2. The Innocents by Francesca Segal.  Review here.

3. The Lifeboat by Charlotte Rogan. Review here.

4. The Unfinished Work of Elizabeth D. by Nichole Bernier.  I didn't expect to be caught up in this story, but I was.  I hope to review it one of these days.

5. The Newlyweds by Nell Freudenberger.  I expected to love this one, but I didn't.  I did like it, however.  It's a quiet domestic story of a young woman from Bangladesh and a man from upstate New York.  They meet online, then in person, and rush into a marriage that is almost impossible for any outsider (including the reader) to understand or be sympathetic to.

6. Unbroken: A World War II Story of Survival, Resilience, and Redemption by Laura Hillenbrand. Holy cow, but this just might be the best narrative non-fiction that I've ever read.  I know I'm late jumping on this particular bandwagon, and I probably never would have picked it up if my husband hadn't asked me to read it for Christmas (we do that each year as a gift: read a book of the other's choosing).

7. The Hunger Games by Suzanne Collins.  Technically this was a re-read.  Comments here.

8. The Collective by Don Lee.  Very good novel, forthcoming from Norton.  Hopefully a review will also be forthcoming.

9. My Own Country: A Doctor's Story by Abraham Verghese.  I started this book back in December because my Book Blogger Secret Santa sent it to me, but I only read a chapter or so at a time.  I didn't love it, but I loved many things about it.  Verghese's novel, Cutting for Stone, is the best novel I've read in years and thus I wanted to be a Verghese completist.  It's also unusual in that it makes the second work of nonfiction I finished this month.

10. Middlesex by Jeffrey Eugenides.
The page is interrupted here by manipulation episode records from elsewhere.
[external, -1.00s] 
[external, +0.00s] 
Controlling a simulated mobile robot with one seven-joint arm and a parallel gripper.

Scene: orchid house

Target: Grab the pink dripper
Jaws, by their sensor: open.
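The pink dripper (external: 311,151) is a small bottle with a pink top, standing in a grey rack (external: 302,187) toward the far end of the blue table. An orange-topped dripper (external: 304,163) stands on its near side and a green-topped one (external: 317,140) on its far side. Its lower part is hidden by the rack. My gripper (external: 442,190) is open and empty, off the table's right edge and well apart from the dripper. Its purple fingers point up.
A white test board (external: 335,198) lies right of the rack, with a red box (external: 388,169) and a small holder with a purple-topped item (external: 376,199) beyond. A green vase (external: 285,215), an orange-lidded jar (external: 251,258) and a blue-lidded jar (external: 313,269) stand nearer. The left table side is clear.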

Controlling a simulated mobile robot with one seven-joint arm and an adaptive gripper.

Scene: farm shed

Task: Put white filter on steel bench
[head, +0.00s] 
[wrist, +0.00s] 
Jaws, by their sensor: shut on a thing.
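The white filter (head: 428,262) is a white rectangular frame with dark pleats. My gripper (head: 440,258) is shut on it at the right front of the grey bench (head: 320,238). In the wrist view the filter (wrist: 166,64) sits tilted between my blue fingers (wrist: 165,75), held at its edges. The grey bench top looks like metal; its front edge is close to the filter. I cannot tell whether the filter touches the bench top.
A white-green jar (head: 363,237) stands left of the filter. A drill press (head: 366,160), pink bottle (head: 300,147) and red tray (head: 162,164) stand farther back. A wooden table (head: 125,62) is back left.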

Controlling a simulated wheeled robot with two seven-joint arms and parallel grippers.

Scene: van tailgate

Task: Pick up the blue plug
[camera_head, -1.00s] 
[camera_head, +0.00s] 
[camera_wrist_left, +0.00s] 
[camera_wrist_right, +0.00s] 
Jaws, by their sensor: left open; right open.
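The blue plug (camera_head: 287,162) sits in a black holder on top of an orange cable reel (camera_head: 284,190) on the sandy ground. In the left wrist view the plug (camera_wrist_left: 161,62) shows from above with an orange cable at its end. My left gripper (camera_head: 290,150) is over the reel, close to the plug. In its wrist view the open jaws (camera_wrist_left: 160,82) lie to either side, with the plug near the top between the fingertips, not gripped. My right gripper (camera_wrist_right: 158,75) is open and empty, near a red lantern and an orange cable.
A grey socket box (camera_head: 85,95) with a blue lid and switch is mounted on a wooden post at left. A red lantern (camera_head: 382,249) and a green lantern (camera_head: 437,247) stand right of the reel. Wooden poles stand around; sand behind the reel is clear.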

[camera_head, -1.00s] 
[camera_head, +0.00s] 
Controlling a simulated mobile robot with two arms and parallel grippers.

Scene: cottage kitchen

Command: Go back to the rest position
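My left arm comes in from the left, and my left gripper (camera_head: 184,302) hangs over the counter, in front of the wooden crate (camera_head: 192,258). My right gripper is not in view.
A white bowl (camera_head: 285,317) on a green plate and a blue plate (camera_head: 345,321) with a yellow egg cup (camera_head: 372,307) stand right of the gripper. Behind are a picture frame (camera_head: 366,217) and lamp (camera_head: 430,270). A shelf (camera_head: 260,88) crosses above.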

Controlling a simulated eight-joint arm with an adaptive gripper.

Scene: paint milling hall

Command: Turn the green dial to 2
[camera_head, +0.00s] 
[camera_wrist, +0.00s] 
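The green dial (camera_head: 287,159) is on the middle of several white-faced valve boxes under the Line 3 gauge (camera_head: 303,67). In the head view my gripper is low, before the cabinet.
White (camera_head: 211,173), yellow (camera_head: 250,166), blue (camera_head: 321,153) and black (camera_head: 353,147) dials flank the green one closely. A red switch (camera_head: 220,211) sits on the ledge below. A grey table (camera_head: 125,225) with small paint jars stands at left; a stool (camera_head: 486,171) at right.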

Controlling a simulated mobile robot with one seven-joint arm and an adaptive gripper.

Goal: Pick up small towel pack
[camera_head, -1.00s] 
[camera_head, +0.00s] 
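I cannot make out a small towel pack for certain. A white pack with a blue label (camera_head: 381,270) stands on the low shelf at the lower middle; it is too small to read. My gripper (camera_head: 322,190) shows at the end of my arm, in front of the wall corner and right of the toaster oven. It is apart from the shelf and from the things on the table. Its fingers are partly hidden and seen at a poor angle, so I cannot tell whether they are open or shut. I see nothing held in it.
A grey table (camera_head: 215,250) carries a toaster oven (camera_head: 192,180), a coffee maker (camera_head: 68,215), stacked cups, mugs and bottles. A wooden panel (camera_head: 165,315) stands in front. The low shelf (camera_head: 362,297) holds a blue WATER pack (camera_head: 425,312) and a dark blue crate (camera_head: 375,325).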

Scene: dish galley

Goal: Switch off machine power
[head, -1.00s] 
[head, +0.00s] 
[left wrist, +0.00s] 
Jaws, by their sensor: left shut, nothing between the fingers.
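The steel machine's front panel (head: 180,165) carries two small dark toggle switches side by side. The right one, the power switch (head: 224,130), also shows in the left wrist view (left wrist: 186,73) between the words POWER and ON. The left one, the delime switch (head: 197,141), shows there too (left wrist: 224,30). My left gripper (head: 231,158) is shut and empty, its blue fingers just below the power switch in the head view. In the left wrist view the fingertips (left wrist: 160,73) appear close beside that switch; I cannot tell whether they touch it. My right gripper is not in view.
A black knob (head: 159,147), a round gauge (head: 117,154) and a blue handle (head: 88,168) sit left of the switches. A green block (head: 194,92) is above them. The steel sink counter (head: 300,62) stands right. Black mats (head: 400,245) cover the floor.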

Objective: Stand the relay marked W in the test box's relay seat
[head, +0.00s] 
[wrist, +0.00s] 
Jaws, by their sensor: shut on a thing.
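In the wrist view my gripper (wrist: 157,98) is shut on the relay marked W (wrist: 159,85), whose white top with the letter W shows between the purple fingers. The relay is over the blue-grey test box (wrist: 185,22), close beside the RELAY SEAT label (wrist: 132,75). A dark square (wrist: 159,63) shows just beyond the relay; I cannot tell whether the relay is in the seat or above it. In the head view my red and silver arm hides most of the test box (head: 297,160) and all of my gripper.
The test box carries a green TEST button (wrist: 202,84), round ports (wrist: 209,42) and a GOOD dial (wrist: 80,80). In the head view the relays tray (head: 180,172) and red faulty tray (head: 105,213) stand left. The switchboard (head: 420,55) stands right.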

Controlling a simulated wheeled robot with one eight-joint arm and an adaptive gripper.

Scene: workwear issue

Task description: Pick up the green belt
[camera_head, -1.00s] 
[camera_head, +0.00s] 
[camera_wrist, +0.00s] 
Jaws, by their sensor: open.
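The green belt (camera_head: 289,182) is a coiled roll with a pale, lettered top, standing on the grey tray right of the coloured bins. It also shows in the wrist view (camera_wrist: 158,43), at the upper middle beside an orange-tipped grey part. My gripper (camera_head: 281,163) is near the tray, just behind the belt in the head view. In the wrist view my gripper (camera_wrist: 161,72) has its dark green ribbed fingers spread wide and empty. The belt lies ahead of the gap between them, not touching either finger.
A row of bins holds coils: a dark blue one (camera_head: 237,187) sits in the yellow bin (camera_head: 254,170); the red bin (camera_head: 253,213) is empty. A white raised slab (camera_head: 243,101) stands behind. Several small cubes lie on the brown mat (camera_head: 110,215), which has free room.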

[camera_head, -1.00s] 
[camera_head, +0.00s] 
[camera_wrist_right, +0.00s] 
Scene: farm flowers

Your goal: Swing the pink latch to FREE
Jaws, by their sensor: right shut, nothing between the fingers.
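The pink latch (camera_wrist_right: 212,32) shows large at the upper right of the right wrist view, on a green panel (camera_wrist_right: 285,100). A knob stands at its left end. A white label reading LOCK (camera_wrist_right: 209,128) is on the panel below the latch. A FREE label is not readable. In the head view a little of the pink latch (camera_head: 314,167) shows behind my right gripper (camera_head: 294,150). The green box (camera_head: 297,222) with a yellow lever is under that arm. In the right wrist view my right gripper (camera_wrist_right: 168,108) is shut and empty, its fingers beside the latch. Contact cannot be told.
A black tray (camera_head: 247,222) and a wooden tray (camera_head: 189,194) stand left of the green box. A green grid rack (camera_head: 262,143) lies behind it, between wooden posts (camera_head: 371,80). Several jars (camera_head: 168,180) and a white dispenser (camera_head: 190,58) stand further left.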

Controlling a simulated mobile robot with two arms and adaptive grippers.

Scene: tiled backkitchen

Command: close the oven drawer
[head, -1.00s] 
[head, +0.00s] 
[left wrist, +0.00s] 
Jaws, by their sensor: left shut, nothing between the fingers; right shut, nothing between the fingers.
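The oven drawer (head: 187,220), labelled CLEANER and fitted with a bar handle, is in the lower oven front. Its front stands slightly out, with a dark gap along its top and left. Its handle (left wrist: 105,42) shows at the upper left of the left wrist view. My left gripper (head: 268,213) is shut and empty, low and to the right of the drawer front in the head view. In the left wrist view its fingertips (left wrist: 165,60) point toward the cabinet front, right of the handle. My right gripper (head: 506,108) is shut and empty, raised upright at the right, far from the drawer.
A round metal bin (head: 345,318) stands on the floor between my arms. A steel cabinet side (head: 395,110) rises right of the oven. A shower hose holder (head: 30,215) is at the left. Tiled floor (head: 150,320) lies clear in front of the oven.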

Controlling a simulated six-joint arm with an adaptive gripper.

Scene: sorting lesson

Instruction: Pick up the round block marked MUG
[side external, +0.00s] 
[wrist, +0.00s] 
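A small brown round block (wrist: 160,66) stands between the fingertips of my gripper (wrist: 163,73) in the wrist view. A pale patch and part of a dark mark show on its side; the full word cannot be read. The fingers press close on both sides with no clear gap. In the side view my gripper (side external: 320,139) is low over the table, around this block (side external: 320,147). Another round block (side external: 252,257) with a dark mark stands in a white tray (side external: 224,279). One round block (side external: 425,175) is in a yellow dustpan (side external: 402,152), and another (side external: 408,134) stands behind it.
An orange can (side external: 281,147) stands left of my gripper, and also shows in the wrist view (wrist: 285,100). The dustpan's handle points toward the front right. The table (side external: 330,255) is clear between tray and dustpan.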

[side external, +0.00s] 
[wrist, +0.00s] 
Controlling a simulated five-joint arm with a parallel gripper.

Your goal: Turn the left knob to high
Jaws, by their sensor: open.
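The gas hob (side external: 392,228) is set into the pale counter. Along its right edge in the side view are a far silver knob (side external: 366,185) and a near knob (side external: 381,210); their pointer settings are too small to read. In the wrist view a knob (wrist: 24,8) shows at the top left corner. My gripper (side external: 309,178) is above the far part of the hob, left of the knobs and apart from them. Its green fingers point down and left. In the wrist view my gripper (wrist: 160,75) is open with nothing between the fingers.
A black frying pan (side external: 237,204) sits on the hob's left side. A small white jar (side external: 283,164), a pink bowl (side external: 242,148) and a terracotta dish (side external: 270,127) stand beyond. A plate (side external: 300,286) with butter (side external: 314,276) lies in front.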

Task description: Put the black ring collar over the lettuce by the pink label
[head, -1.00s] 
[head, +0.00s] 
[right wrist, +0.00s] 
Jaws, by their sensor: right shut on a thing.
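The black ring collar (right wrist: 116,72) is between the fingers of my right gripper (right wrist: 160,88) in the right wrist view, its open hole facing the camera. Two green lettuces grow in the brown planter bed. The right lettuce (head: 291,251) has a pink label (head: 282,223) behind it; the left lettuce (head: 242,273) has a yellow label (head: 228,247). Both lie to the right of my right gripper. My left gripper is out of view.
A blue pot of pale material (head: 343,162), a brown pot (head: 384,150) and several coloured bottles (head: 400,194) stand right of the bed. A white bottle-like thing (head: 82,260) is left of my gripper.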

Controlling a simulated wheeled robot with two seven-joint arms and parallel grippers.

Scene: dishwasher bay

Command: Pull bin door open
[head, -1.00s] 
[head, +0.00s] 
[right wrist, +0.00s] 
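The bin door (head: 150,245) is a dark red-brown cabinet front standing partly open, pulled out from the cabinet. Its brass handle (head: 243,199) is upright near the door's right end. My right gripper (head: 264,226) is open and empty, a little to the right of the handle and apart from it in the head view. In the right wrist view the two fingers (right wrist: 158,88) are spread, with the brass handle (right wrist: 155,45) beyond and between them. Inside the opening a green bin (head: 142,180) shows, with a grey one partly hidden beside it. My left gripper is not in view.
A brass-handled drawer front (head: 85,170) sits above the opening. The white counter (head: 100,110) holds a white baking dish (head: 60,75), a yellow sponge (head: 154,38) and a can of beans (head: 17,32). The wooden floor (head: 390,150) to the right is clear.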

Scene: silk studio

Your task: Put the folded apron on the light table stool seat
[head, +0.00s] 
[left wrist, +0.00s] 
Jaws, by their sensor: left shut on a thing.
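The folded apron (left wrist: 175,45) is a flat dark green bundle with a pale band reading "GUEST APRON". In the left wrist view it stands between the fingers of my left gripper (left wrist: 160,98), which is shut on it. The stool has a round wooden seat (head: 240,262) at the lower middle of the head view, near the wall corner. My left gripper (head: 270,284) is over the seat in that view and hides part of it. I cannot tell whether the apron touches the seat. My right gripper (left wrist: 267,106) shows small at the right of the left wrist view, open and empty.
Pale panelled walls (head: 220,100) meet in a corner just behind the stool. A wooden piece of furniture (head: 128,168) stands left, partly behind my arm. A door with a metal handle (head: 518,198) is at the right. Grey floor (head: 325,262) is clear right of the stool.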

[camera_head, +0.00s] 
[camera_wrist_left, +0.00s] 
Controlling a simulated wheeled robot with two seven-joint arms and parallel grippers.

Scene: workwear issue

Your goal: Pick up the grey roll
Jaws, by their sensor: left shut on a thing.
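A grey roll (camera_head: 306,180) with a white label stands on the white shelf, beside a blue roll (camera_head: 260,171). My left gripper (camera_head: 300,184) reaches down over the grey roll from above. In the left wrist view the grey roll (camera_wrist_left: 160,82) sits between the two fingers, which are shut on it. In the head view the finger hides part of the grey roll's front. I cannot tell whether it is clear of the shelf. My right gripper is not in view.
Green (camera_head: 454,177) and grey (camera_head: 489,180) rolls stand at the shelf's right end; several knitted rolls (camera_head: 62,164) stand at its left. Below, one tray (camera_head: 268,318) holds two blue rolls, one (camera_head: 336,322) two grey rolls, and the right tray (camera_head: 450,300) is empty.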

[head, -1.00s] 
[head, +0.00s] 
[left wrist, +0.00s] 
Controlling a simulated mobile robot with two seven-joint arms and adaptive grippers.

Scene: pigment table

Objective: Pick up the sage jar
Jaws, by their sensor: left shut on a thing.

Review here.  This was one of two audio books I completed in March.

11. Harry Potter & the Goblet of Fire by J. K. Rowling.  This was the second audio book I put away this month. This was a re-listen.  Musings here.

12. Love Story by Eric Segal.  Love means never having to say you're sorry you read this book.   As hard as it is to imagine, this book did NOT live up to my memories of it when I was a teenager.

13. Silver Swan by Jacynthe.  This is a Harry Potter fanfiction story of novel-length, narrated by Padma Patil and therefore unlike any other fanfiction I've read.  It features Cho/Ginny and has a bleaker than average ending, but it's fairly well written and I just wanted a pure escape at the end of the month during all of the Rachel Maddow madness.  If you want to read it, you can find it here.

Also-rans: I started but did not finish a collection of stories called Aerogrammes by Tania James.  I like short stories but I did not like these.


  1. You had quite a good reading month yourself! I'm so glad you liked Unbroken. It surprised me, how good it was. My book club discussed Cutting For Stone last night (we all loved it) and the bits of interviews w/the author that I read beforehand had me really liking him...although I don't know if I'd be up for reading his whole story.

  2. "Love Story by Eric Segal. Love means never having to say you're sorry you read this book."

    Ha ha, I read this in high school and loved it. I don't think I could get through now. Was it as dreary and teary and contrived as I remember?